Allow me to take advantage of controversial writer Salman Rushdie’s presence among you this evening to tell him this: although we may have deeply disagreed with your views, we committed an unforgivable sin in the Arab world when we responded with indifference to the fatwas and calls for your death. So indifferent were we that we colluded – even if just by our silent complicity – in excluding and eliminating difference, while acting as if the whole thing had nothing to do with us. And so here we are today, paying the high, bloodsoaked price of that collusion, and finding ourselves the main victims of the obscurantist ideology now infiltrating our homes and our cities. What a great shame that it has taken us all of this bloodshed to arrive at the belief that we are the ones who will pay the price for preventing those with whom we disagree from expressing their views – and that we will pay with our lives and our futures. What a shame this much blood has had to be spilled for us to realise, finally, that we are digging our own graves when we allow thought to be crushed by accusations of unbelief, calling people infidels, and when we allow opinion to be countered with violence.
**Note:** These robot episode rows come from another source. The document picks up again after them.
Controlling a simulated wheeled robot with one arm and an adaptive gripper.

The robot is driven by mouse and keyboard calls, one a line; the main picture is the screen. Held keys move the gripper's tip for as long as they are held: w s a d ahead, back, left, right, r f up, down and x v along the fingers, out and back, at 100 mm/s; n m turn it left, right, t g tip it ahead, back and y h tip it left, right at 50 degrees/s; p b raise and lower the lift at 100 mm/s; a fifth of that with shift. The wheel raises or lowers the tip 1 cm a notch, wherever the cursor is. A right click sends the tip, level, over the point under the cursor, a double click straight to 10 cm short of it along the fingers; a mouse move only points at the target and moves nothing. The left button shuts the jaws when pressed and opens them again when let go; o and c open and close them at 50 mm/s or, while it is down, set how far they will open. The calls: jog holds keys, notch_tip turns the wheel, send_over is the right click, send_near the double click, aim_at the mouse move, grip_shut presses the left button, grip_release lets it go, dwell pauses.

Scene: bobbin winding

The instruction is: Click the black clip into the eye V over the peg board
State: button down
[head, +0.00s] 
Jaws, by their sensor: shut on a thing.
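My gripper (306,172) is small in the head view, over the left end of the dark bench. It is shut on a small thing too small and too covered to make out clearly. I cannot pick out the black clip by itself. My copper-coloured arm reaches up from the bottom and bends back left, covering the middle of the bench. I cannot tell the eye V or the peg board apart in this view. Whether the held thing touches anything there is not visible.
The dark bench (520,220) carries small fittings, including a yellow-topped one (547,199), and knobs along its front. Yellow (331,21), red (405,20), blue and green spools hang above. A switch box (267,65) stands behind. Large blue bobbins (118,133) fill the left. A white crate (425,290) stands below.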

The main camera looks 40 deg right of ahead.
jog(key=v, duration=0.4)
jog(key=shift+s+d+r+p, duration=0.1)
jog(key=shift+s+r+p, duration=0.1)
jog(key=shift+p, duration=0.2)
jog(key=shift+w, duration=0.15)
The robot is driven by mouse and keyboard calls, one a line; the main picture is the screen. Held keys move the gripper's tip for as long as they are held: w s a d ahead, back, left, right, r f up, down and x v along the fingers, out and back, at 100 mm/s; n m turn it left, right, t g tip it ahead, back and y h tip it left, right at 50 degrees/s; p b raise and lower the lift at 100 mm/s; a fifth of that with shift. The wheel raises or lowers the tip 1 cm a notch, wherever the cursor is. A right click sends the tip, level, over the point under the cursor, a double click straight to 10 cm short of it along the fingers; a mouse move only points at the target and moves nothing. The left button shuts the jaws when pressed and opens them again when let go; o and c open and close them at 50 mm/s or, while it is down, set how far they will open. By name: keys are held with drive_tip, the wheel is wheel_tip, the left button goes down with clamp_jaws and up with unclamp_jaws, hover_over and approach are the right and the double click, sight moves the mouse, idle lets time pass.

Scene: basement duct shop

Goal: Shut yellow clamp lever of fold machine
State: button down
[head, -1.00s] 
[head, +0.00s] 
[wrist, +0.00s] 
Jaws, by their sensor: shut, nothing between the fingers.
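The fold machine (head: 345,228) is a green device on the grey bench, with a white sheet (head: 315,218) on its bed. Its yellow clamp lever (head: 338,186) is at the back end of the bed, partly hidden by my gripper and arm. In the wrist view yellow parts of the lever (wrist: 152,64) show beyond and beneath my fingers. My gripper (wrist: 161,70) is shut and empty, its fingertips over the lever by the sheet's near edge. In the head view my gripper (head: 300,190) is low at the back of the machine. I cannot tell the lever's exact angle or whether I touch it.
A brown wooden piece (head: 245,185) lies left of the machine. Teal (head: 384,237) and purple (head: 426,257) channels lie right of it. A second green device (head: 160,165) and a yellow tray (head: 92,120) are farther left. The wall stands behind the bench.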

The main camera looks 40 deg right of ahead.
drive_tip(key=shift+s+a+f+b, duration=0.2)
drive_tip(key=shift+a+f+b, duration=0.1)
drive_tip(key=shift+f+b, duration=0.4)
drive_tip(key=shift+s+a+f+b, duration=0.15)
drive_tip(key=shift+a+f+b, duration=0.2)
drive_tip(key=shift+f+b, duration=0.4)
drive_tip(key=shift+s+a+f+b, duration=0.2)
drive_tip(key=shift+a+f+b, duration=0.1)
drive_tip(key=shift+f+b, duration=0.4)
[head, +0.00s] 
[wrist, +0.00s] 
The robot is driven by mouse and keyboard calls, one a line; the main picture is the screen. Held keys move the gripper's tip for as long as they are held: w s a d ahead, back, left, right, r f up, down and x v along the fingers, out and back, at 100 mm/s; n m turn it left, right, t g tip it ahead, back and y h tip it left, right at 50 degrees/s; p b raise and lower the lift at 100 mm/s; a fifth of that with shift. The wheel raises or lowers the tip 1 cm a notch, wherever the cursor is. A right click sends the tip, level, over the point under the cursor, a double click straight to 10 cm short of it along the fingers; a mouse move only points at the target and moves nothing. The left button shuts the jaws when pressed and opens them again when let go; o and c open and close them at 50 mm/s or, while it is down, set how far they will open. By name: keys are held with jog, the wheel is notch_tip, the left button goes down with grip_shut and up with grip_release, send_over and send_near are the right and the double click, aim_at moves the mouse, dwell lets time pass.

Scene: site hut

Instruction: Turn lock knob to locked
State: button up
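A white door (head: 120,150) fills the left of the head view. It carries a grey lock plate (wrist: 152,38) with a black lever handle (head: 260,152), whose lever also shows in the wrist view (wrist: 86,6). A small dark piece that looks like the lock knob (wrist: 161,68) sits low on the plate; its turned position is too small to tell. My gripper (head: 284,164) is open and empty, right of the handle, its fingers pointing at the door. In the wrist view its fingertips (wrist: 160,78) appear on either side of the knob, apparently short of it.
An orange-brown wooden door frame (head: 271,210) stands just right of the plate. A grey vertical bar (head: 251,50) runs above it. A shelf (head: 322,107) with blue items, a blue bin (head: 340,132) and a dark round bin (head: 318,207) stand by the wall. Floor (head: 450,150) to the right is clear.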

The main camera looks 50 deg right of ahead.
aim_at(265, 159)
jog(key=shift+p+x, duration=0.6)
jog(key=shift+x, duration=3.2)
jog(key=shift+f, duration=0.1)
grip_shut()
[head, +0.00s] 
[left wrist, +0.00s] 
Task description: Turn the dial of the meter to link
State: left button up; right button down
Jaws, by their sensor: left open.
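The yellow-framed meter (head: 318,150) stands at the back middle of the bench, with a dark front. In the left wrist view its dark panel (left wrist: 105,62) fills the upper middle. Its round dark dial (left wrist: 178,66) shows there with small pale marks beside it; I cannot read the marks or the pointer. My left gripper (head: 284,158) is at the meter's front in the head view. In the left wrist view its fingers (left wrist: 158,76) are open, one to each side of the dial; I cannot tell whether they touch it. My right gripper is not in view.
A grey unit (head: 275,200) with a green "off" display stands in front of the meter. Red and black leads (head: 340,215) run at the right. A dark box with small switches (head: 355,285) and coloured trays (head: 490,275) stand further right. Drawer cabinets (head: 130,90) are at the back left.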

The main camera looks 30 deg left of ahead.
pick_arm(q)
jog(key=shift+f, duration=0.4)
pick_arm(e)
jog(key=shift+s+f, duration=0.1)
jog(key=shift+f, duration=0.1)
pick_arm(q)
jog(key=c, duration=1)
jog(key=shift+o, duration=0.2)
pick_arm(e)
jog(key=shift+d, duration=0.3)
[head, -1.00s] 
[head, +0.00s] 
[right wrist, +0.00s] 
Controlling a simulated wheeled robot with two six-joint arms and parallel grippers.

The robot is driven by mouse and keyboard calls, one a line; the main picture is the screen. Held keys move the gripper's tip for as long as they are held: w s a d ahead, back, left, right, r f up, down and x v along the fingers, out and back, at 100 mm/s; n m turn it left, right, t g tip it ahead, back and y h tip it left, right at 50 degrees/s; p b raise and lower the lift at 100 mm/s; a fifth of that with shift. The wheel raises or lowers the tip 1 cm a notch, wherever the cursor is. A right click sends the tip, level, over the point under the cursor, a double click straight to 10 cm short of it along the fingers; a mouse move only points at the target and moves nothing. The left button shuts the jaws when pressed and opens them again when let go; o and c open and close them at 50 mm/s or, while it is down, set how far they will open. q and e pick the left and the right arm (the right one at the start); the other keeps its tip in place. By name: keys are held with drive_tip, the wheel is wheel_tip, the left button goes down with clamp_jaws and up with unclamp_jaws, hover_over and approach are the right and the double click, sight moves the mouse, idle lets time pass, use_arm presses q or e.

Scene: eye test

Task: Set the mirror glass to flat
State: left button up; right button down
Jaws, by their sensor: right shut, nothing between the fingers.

The disastrous consequences of this are clearly evident today across the Arab world, and especially in Syria, my country, where the ugliest forms of fascism and the dirtiest kinds of barbarism are practised in the name of both patriotism and Islam in equal measure.

But when did patriotism come to mean erasing citizenship and ripping apart the motherland?!

And when did Islam come to mean killing the human spirit and destroying moral values?!